Consider a simple illustration. Sipho and Michelle make very different choices early in life. Sipho starts saving at age 20 and contributes for just ten years. At 30, he stops contributing and focuses on family and lifestyle, but leaves his investments untouched. Michelle, by contrast, only starts saving at 30, contributes more each month than Sipho ever did and continues saving diligently for 35 years.

Despite her discipline, Michelle never catches up. Sipho’s early start gives compounding time to do the heavy lifting, especially in the final years before retirement when portfolio values are largest. Michelle is forced to work harder and contribute materially more than what Sipho did for the same or worse outcome. The lesson is clear - start now. It really is about time in the market and not timing the market.

This dynamic is particularly damaging in retirement planning. Younger clients often believe they cannot afford to save meaningfully while they are building their careers. But income growth usually comes hand‑in‑hand with expense growth. As people move through life, financial commitments multiply rather than disappear.

The mathematics of retirement saving highlights this trade‑off unambiguously. Starting early means smaller sacrifices over time, while delaying saving pushes the burden into later years when clients aren’t able to absorb it. Helping clients understand this early is one of the most valuable interventions an adviser can make.



Volatility is inevitable, behaviour is a choice

While delayed investing is one threat, emotional decision‑making during market volatility is another. Volatility is not an anomaly in markets; it is a permanent feature of growth assets. Equity markets have always experienced large swings in the short term, and they always will.

The danger lies not in those swings themselves, but in how clients respond to them. This is where advisers add the most value. During turbulent periods, clients do not need clever tactics or confident forecasts. They need perspective, reassurance and a structure that prevents them from making permanent mistakes in response to temporary events.

The chart below illustrates this clearly. Three clients began with the same 7-year plan at the start of 2020, yet their outcomes diverged purely because of behaviour. One client abandoned equity and never returned, ending up with roughly half of the value they could have had. Another panicked, moved to cash briefly and re‑entered later, permanently locking in a meaningful shortfall. Only the client who stayed invested throughout remained on track to achieve their original objective — and ultimately compound their wealth significantly. The message is again simple but powerful: markets recover, but poor decisions compound just as reliably.
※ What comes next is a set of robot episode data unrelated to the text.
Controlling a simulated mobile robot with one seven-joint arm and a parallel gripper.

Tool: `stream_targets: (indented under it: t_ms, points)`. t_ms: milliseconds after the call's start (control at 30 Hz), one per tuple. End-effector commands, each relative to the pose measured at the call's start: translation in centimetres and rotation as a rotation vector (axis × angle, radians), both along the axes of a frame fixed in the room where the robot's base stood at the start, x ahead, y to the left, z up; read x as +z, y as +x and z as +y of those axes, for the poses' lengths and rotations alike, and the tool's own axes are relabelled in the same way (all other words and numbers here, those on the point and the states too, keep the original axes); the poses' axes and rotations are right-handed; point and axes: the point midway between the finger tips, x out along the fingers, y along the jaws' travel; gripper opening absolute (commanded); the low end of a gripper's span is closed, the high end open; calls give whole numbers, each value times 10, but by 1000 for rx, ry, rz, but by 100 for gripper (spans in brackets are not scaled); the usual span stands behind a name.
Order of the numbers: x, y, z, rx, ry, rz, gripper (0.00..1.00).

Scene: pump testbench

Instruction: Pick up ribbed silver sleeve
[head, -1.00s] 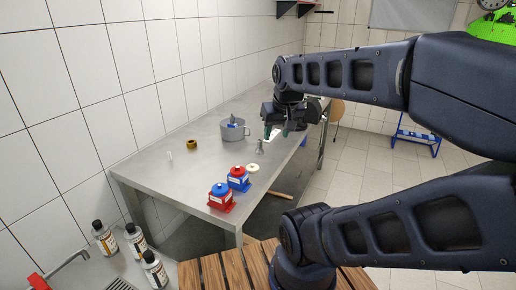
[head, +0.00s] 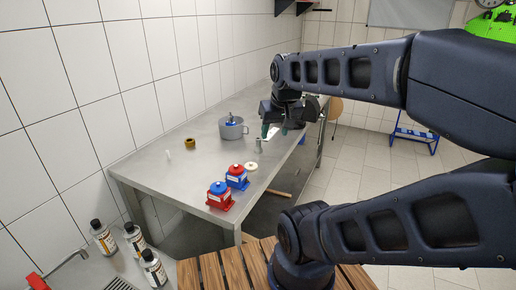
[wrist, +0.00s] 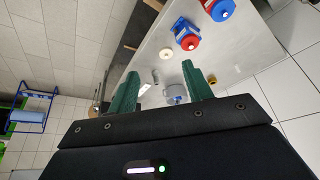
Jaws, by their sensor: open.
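A small silver sleeve (head: 258,145) stands upright on the steel table, right of the grey pot. Its ribbing is too small to make out. It also shows between the green fingers in the wrist view (wrist: 156,76), some distance beyond them. My gripper (head: 275,129) is open and empty, with its green fingers above the table, a little to the right of the sleeve in the head view. The fingers spread wide in the wrist view (wrist: 160,76).
The steel table (head: 165,180) also holds a grey pot (head: 232,132) with something blue in it, a brass-coloured ring (head: 190,143), a cream disc (head: 250,166), and red-blue pumps (head: 219,197) (head: 236,178). Bottles (head: 134,238) stand on the sink counter. The table's middle left is mostly clear.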

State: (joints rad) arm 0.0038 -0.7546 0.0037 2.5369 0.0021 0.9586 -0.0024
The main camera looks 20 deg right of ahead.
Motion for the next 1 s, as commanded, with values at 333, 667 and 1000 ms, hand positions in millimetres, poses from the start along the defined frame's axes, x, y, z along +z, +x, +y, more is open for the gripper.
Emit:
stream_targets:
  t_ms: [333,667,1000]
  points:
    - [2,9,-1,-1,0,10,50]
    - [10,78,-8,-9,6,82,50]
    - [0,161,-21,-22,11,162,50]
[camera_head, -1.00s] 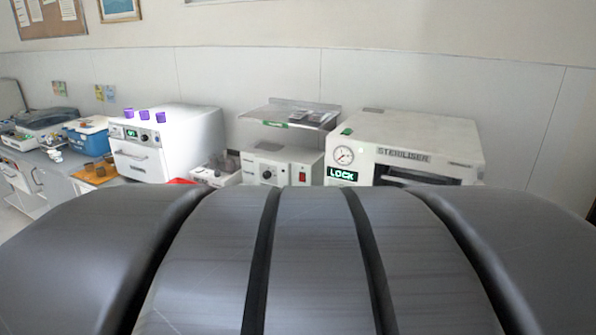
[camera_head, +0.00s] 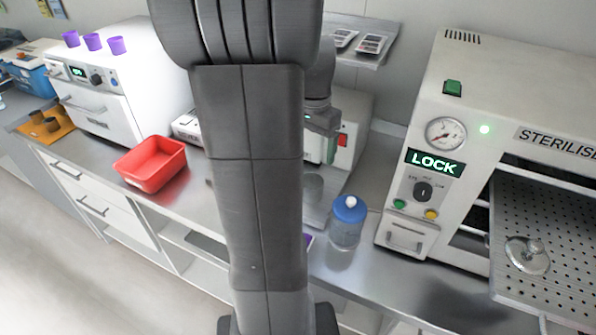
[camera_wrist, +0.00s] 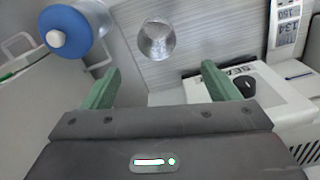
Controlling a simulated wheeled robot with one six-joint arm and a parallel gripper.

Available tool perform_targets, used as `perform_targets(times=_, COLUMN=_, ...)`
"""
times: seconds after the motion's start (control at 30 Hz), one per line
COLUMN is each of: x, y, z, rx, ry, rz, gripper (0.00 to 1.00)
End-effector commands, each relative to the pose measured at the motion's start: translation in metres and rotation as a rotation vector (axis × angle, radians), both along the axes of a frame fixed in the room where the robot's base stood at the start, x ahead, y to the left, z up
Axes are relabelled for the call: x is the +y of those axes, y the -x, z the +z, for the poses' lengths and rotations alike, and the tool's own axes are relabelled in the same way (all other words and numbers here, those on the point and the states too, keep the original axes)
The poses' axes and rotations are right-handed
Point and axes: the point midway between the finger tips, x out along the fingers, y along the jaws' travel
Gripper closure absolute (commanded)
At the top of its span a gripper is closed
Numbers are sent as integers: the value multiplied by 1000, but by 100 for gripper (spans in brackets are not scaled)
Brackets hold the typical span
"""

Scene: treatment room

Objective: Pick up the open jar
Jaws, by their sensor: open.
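The open jar (camera_wrist: 157,40) is a small clear glass vessel with no lid on it. It stands on a grey metal surface at top centre of the wrist view. In the head view it shows faintly (camera_head: 312,187) just right of my arm. My gripper (camera_wrist: 160,78) is open and empty, its green fingers apart, with the jar beyond the tips and between their lines. In the head view the gripper (camera_head: 328,145) is partly hidden behind my arm. A second jar with a blue lid (camera_head: 348,215) stands right of the open jar; it also shows in the wrist view (camera_wrist: 75,30).
The steriliser (camera_head: 425,130) stands at right, its perforated tray (camera_head: 510,215) out with a glass lid (camera_head: 527,255) on it. A white device (camera_wrist: 255,95) lies close to the right finger. A red bin (camera_head: 150,165) sits left on the counter. A shelf (camera_head: 355,50) hangs above.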

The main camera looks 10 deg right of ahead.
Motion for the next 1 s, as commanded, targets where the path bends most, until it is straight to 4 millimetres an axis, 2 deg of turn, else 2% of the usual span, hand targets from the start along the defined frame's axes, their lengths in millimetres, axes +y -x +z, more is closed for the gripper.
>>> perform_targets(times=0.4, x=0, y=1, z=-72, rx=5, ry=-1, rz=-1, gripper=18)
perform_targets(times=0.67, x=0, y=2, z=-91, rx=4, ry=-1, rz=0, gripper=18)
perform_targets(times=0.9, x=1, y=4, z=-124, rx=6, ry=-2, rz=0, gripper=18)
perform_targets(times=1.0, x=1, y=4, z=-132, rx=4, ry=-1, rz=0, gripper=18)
Concentration risk: When familiarity becomes a threat

Another risk that frequently undermines well‑intentioned financial plans is concentration, or recency bias. Clients naturally gravitate towards what has worked recently — a strong‑performing asset class, a favoured geography or a trusted fund manager. Yet markets have consistently shown that leadership rotates. The asset class or manager that leads performance in one period is often among the laggards in the next. Concentrated portfolios therefore amplify both investment risk and behavioural stress, increasing the likelihood that clients lose confidence, chase performance or abandon underperforming exposures at exactly the wrong time. From an advice perspective, diversification is not only about spreading investment risk; it is about reducing the emotional pressure points that make good decision‑making hardest.



Using Portfolio Structure to Support Good Behaviour

Ultimately, the role of a financial plan is three-fold: protect near-term spending needs, grow long-term purchasing power and reduce the chance of a big behavioural mistake. Its purpose is to support good decision‑making at each stage of a client’s life. Early on, that means making saving easy and allowing time to do the work. During busy family years, it means building resilience so clients remain committed despite competing demands. As retirement approaches, it means managing volatility and avoiding poorly timed decisions, while in retirement it means sustaining income without unnecessary complexity or stress. A well‑constructed plan is as much about behaviour management as it is about investment outcomes.

Turning risk into legacy

Ultimately, great advice transcends products and markets. At its core, advice is about guiding clients through uncertainty with discipline, structure and perspective. It is about helping them stay invested when emotions urge them not to, and keeping their plans intact through the inevitable ups and downs of markets and life.

Markets will always fluctuate and headlines will always unsettle. But advisers who focus as much on behaviour as they do on asset allocation give their clients something far more valuable than short‑term certainty. They give them the best possible chance of turning risk into something enduring: a legacy.